Ma a questo punto Berlusconi dovrebbe avere la lucidità di fare un ragionamento, per il bene suo e di tutto il centrodestra: a chi può giovare un Cavaliere “azzoppato” politicamente se non a Renzi che lo usa come spauracchio da sventolare all’uopo nei confronti di certa sinistra per coagulare intorno a se stesso i propri nemici interni e strapparne di conseguenza l’appoggio?
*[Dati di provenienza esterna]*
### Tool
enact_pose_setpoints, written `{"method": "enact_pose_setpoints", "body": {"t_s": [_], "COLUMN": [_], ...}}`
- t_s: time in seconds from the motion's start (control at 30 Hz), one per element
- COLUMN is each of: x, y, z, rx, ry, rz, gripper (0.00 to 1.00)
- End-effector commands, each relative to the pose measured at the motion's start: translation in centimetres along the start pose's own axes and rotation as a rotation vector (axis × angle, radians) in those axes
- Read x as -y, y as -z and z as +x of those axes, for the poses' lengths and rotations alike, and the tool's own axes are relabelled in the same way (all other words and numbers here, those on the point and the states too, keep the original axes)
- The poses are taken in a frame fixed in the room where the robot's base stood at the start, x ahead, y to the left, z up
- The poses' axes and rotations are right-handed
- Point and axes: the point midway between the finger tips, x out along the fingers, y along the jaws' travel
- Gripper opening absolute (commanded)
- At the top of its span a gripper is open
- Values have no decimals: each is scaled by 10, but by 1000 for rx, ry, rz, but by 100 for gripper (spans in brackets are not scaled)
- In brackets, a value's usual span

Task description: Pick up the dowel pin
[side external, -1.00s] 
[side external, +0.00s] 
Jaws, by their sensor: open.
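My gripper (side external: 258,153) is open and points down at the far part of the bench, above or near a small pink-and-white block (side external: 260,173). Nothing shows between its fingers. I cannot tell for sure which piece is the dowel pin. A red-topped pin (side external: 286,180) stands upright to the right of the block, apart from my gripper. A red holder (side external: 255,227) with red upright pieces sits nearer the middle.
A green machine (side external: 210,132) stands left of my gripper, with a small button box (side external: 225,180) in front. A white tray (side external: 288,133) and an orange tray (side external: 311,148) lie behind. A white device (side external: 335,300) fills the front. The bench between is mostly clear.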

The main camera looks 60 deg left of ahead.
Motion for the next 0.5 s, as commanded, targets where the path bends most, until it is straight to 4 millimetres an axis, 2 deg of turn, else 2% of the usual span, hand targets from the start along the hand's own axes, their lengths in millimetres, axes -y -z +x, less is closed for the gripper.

Ovviamente bisognerebbe agire di conseguenza,prima cercando attraverso il proprio carisma di rinserrare le fila delle truppe oramai disperse in troppi Partiti e nel contempo ristrutturando Forza Italia, a livello locale e nazionale – su basi nuove e condivise – non dimenticando però che prima che sulle persone, un movimento politico – o una coalizione di Partiti – si deve fondare imprescindibilmente sugli ideali condivisi e sui progetti concreti da raggiungere insieme: Presidenzialismo, fine del Bicameralismo perfetto, alleggerimento dell’architettura Istituzionale del Paese e del peso della burocrazia sui cittadini, difesa dell’identità nazionale e maggiore preminenza delle idee liberali rispetto a quelle socialiste come all’inizio dell’avventura berlusconiana del grande sogno italiano del ’94.